The Three Core Principles for Beginners of Taijiquan are: 1. loosening the arms 2. moving the waist 3. rooting into the legs. These fundamentals are essential to create correct structure, strong posture, smooth energy flow, balanced movement and gradually internal strength.
1. The arms are the extremities (final links) in the energy chain and must be supple, responsive, and coordinated with the body. This can be achieved by observing the core principles 四松三随 "Four Loosenings and Three Followings":
Four loosenings - Sink the shoulders (the *Jianjing* 肩井 acupoint relaxes); Drop the elbows (the *Quchi*曲池 acupoint retracts); Settle the wrists as if pressing on water (maintain subtle energy in the *Shenmen*神门 acupoint ); Extend the fingers (the *Laogong*劳宫 acupoint remains hollow).
Three Followings - Arms follow the torso (waist movement drives the arms); strength follows qi (coordinated with breath); shape follows intention (the mind guides the motion).

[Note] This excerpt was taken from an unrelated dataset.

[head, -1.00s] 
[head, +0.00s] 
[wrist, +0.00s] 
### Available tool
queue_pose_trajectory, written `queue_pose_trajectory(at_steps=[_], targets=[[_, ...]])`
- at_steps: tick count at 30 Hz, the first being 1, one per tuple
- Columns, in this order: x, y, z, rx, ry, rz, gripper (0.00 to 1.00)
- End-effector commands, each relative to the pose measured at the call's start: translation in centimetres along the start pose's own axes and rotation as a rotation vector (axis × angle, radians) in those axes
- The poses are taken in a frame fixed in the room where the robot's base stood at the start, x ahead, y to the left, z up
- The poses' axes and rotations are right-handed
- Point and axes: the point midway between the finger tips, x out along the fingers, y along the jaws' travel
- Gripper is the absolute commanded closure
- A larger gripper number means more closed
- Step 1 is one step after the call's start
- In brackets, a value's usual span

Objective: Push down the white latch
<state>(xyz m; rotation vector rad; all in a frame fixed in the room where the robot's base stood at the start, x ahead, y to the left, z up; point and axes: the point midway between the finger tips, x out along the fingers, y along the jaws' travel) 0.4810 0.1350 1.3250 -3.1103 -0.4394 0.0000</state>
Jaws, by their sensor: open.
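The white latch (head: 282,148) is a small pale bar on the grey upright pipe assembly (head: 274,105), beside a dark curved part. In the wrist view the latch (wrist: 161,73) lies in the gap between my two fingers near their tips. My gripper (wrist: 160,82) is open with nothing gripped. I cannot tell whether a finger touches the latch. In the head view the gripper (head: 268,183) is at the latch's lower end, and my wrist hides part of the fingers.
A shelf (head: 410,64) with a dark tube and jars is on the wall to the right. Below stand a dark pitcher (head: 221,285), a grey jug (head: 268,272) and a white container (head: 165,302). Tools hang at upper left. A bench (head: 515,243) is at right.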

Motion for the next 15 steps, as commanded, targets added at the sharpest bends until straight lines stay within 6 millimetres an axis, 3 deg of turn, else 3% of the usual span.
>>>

2. The Waist is the conduit of power, connecting the upper and lower body through rotational movements and driving Taijiquan’s spiralling energy. Waist movement is distinct from hip movement. Beginners often confuse the two, leading to excessive hip swaying. Its essence lies in the “three axes of motion”:
Vertical axis, the foundation of upright posture. (*Baihui* to *Huiyin* 百会-会阴 line forms the central axis);
Horizontal axis, like a millstone turning horizontally (*Mingmen* to *Shenque* 命门-神阙 line serves as the waist-rotation axis);
Sagittal Axis, that acts as the flexion-extension axis for forward-backward undulating motions.
3. Rooting into the legs is the foundation of Stability. Ground the body like roots of an old tree to develop strong legs that act as the base from which all power originates. The core Principles for rooting are the 三沉四稳 "Three Sinkings and Four Stabilities":
Three Sinkings - Sink energy to the the feet (qi to *Yongquan*涌泉), feet planted on the ground;
Sink force to the hollows on the knees (jin spring-loaded to *weizhong*委中);
Sink intention to the earth’s core (rooting like a tree).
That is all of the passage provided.